STORM AND NORMAL WAVEBASES: A RELEVANT DISTINCTION?

Surface waves are a dominant mover of sediments on shallow marine shelves. These waves are commonly divided conceptually into two distinct classes, normal and storm waves, based on their hydrodynamic characteristics and on their wavelength, which relates to depth of penetration. Here we use over 2 million individual spectral density estimates collected between 1996 and 2008 from 32 buoys from the Caribbean, Gulf of Mexico, and Western Atlantic to test the hypothesis that normal and storm waves constitute two distinct modes in depth of wave penetration. Although we find clear evidence for distinct size classes of waves within individual hourly measurements and over the timescales of individual storms, surface waves in the modern ocean do not exhibit the expected bimodality in wavelength when time averaged over the course of weeks to years. Instead, time averaged wave spectral densities consistently exhibit unimodal distributions. There is, however, significant spatial bimodality in the wavelengths of surface ocean waves; waves in the comparatively protected Gulf of Mexico and Caribbean have a modal wavelength of approximately 75 m whereas waves along the western Atlantic margin have modal wavelengths of ~110 m.
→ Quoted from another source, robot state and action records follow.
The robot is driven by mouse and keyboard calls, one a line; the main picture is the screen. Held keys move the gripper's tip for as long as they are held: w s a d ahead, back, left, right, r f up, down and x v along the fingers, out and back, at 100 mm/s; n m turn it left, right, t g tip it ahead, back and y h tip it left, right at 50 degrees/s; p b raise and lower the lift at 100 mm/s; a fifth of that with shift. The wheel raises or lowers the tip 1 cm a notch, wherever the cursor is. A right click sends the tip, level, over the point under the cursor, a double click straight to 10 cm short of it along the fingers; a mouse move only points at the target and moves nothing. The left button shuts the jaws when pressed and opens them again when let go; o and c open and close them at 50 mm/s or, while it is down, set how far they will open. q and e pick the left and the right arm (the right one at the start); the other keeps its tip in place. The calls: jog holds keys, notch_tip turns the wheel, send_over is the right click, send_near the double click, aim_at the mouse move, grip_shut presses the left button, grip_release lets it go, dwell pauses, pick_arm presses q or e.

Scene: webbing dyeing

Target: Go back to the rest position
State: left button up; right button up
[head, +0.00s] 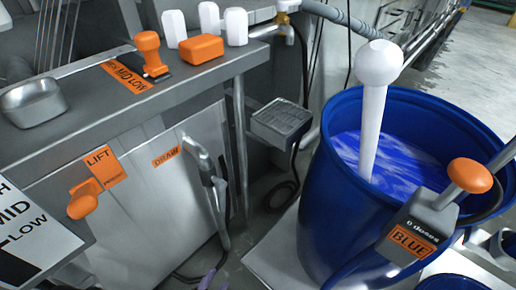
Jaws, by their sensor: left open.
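Only a small purplish tip of what seems to be my left gripper (210,280) shows at the bottom edge of the head view, left of the blue barrel. It is apart from the machine and the barrel, and I see nothing held in it. Most of it is cut off by the frame. My right gripper is not in view.
A blue barrel (315,215) with blue-white liquid and a white round-topped rod (375,115) stands right. A BLUE dosing box (414,225) with an orange knob (469,175) is at its front. The steel machine (150,195) fills the left; orange lift handle (83,200) sticks out.

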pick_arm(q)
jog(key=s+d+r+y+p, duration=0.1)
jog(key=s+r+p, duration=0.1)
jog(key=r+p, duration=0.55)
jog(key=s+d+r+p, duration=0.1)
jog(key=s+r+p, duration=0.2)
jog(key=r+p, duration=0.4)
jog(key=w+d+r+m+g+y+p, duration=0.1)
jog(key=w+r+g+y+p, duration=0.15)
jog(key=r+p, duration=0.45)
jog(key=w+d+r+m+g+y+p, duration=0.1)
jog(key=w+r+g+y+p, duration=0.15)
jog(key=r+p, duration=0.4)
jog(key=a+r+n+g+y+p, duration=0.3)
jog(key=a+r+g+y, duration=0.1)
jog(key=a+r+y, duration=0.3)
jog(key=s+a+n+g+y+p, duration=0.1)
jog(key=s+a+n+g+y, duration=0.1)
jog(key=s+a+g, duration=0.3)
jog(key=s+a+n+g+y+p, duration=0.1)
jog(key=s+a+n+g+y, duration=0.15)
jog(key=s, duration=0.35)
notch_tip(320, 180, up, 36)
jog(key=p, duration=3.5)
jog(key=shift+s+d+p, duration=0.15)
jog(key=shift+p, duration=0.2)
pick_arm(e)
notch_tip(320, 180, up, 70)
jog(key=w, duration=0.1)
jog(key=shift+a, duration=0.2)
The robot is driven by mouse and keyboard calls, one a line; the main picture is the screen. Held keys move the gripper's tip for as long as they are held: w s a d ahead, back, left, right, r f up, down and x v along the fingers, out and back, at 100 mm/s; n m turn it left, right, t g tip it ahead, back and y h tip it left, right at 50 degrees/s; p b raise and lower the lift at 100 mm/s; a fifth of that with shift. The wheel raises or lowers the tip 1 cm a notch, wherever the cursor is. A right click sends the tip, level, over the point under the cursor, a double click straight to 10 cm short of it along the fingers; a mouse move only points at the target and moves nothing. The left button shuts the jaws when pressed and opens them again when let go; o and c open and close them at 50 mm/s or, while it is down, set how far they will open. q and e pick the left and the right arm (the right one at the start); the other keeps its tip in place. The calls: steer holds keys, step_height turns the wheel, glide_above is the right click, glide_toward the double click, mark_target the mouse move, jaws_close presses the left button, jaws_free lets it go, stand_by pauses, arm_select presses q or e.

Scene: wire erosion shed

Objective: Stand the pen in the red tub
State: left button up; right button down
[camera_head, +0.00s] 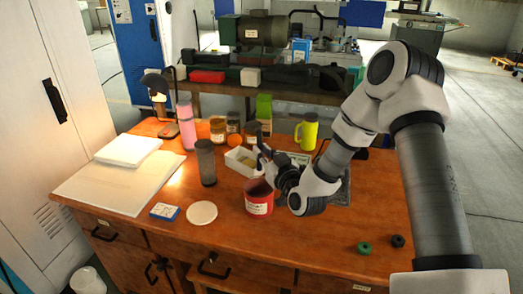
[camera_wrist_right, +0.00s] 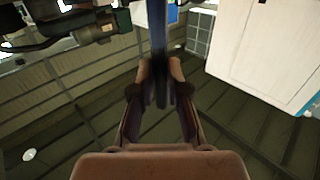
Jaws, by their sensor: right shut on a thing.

Thus, rather than being distinctly bimodal with respect to depth of penetration, there is a uniform and continuously increasing probability that a wave will reach the bottom as water depth decreases and this probability distribution varies significantly and as a function of wave fetch. Bimodality in the hydrodynamics of storm-generated versus normal wind waves can, however, still result in deposition of distinct sedimentary structures. These new quantitative estimates for depth of wave penetration provide important empirical constraints on the paleodepths of ancient sedimentary deposits that preserve evidence of wave-generated sedimentary structures. Our results also highlight important differences between sheltered shelf environments, such as those that characterized ancient epeiric seas, and the narrow open-ocean facing coastlines of many modern shelf environments.